All pictures from Internet
Some time after we built our first house, way back when the children were very young, we brought a great bucket of rose cuttings from the huge, floppy-armed grasping old floribunda by Mammaw’s back porch. The next morning, the kids and I went out and started digging holes around the two walls of the house not already gussied up with a row of boxwoods.
About 8 inches or so down, we struck a layer of gummy white stick-to-the-shovel stuff. We proceeded to trace it sideways and out into a circle, and it was about 14/16 inches wide, and ran N/S as far as we cared to dig. It was a very pale gray, and we figured it went down several feet below that section of the yard. If it had been a foot wider, I imagine it would have probably been discovered when they dug the foundation.
The kids got out great bucketfuls of the clear, clean clay, and modeled and sculpted and smeared it on the outside of flowerpots and the birdbath and lots of lawn stuff. It was just the most malleable, wonderful material (except, of course for the odd little hunk of dirt or rock, brought up in the excavating).
We bagged up some and they kept it moist and took it to school for other kids to see. It didn’t have the distinctive smell of schoolroom clay---that one of several ingredients which make up the unmistakable scent of learning: that blackboard and chalk and mint and rubber erasers and little children fresh in from a run in the cold, and maybe strawberry lifesavers and apples. Occasionally perhaps there’s the lost fragrance of the cheapest toilet water the kids waveringly chose for Teacher's Christmas present---the kind that comes in bottles with a little maelstrom of glitter or a faded plastic daisy inside.

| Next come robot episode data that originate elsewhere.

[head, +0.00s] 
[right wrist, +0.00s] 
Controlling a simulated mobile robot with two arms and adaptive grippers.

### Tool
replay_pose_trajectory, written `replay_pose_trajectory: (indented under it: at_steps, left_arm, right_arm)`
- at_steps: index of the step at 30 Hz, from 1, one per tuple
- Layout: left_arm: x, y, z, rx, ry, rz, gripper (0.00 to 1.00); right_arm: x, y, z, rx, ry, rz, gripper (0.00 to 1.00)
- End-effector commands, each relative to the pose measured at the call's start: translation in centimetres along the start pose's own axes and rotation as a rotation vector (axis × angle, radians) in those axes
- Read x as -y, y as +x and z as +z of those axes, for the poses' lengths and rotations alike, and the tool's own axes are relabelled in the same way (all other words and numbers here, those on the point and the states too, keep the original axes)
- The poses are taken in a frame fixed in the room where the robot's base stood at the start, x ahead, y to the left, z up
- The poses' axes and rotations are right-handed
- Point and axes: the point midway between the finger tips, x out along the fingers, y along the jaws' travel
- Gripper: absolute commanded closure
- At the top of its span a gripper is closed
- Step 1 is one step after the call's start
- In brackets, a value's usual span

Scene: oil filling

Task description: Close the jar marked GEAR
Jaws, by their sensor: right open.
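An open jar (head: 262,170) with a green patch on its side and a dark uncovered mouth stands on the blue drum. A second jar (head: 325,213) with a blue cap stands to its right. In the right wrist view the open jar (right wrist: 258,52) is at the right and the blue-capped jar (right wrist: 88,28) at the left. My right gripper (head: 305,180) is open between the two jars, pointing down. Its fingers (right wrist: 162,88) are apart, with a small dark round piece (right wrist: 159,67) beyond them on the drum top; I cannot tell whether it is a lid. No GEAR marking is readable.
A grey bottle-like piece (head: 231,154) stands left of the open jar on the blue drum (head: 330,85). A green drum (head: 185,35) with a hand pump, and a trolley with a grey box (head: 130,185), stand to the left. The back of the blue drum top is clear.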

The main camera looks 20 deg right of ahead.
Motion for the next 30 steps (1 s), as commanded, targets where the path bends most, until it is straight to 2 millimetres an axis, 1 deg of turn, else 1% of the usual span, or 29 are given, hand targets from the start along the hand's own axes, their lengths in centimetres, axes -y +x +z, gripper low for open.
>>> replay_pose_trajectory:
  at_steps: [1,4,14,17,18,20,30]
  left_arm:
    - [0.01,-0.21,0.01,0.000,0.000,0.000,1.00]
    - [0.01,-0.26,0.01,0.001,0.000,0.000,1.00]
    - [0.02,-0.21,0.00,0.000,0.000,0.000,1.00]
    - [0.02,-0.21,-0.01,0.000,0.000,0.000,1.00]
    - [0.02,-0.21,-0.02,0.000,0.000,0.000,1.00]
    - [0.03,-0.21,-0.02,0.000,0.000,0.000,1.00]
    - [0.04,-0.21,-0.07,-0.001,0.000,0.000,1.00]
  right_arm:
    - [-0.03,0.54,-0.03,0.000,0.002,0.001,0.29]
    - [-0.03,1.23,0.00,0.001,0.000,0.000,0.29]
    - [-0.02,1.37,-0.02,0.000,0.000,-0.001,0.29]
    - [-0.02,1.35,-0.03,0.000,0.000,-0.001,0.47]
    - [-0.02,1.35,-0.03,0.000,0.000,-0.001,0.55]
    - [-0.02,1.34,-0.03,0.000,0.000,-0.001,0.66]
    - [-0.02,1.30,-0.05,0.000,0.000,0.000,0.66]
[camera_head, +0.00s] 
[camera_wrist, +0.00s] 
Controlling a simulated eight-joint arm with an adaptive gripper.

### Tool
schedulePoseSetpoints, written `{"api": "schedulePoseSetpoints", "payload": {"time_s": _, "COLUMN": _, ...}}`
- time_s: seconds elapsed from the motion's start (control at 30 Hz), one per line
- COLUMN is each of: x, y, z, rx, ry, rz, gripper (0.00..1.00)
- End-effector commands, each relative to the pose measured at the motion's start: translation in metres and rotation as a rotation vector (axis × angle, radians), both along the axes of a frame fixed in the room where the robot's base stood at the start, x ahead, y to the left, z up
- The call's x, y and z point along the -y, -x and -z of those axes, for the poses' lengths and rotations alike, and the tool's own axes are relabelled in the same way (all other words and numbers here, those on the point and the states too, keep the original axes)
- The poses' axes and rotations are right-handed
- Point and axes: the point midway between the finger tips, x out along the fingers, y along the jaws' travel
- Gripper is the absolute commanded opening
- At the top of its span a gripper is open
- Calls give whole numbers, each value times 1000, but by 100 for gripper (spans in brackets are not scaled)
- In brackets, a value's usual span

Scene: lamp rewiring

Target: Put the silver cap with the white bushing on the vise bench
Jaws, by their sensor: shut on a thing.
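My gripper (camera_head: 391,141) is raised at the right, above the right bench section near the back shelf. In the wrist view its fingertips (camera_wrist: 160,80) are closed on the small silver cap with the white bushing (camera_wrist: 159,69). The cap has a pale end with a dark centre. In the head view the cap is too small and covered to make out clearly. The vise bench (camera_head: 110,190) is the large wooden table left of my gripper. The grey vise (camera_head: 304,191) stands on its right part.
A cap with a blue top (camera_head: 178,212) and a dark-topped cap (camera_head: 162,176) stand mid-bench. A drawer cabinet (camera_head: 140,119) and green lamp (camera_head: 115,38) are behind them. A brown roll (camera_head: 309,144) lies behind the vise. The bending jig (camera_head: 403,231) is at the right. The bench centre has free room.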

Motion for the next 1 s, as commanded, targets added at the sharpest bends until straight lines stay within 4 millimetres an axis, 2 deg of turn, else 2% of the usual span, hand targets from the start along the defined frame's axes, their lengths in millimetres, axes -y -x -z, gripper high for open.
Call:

We kept digging that clay up for years, and as far as I know, it still stretches on forever, from way out at the barns on the South, far and away to the woods a half mile north across our fields. It also may flow for miles in both directions, and might account for the hundreds of pot-shards that the boys found all in the fields over the years---as soon as the first rain after First Turning, they’d walk and look for hours of the day, finding bits and pieces of past lives---some with scribbles and incisings, some with little corners or swoops of patterns and pictures, mostly indecipherable from such small samples, but occasionally recognizable as a bird’s wing, a snake, or the arc of a moon.
The finding had been so long ago, that I didn’t think to mention it when we sold the house after moving here, but I don’t suppose the young man would have had any use for it, or would even care to know.
So it was privately, exclusively ours, and lent a little aura of cachet to the children’s standing at school---their own CLAY MINE. I have no idea why I thought that stray thought early this morning, but there it is. Memories, no matter how insignificant or fleeting, are the WE of us.
And the roses---they still flourish. Last time I was there, the immense brambly arms with their blood-red burden reached up and up, scraping the eaves and barricading the windows like Sleeping Beauty’s hedge.